If there is a trick to installations, it's that I use impact to tighten the drive side cup. I use a light hammer and tap the wrench arm to tighten the drive-side cup after I've put significant force with the tool. I also have a big diameter fender washer with short bolt and nut that I use to keep the BB wrench from slipping off the side of the thin cup. And on the Non-DS, I take a little extra time to get the bearing pressure just right. I avoid over tightening for the obvious risk that this can cause pitting of the spindle. It takes a little bit of trial/error to tighten the lock-ring. I do most of the bulk adjustment and tightening using a 2-hole pin spanner and lock-ring wrench.
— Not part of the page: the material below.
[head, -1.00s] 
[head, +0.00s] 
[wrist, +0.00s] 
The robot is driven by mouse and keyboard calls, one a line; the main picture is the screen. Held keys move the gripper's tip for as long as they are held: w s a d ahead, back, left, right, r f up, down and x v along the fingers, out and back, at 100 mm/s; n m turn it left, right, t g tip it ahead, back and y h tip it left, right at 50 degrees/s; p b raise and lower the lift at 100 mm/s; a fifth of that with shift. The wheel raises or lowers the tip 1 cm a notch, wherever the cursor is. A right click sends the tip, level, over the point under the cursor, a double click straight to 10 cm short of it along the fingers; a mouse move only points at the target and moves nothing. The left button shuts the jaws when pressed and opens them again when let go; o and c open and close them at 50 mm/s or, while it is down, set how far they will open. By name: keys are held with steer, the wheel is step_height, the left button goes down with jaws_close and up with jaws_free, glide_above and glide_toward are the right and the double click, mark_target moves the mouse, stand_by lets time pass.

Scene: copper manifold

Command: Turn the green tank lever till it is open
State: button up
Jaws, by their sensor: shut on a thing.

But the finally tightening will be done with only my body weight and without the pin spanner. That means the inside cup could spin with the lock-ring. I actually want this to happen because it makes the whole setup much tighter. But this means there needs to be an ever slight/tiny amount of play in the BB before I do the finally tightening and I need to know if the cup rotates exactly with the lock-ring or if there is some ratio of slippage of one relative to another. And finally, I test first with fingers for smoothness, and then again when the cranks go back onto the spindle. If there is play, I will need to do more trial/error. But this has allowed my BB's to last for decades.